Every line below is to be copied exactly, with the pictures left out.

Source data >>
——————
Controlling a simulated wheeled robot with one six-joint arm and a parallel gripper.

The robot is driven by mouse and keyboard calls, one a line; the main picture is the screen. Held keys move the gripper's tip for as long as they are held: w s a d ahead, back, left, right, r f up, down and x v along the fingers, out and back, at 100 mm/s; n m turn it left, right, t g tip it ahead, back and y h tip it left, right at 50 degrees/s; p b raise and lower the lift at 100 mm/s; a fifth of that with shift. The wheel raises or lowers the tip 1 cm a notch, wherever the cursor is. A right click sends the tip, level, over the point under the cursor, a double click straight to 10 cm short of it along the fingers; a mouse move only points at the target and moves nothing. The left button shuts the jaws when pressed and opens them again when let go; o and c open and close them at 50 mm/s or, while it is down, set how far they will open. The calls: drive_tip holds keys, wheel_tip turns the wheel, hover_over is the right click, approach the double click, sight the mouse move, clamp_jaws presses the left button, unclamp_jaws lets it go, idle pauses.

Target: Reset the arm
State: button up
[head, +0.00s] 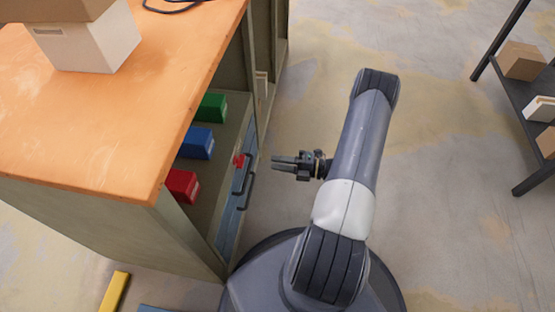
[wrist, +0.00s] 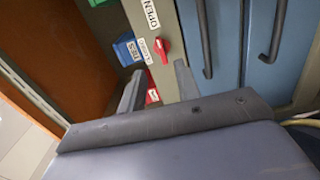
——————
Answer to the task >>
Controlling a simulated wheeled robot with one six-joint arm and a parallel gripper.

The robot is driven by mouse and keyboard calls, one a line; the main picture is the screen. Held keys move the gripper's tip for as long as they are held: w s a d ahead, back, left, right, r f up, down and x v along the fingers, out and back, at 100 mm/s; n m turn it left, right, t g tip it ahead, back and y h tip it left, right at 50 degrees/s; p b raise and lower the lift at 100 mm/s; a fifth of that with shift. The wheel raises or lowers the tip 1 cm a notch, wherever the cursor is. A right click sends the tip, level, over the point under the cursor, a double click straight to 10 cm short of it along the fingers; a mouse move only points at the target and moves nothing. The left button shuts the jaws when pressed and opens them again when let go; o and c open and close them at 50 mm/s or, while it is down, set how far they will open. The calls: drive_tip holds keys, wheel_tip turns the wheel, hover_over is the right click, approach the double click, sight the mouse move, clamp_jaws presses the left button, unclamp_jaws lets it go, idle pauses.

Target: Reset the arm
State: button up
[head, +0.00s] 
[wrist, +0.00s] 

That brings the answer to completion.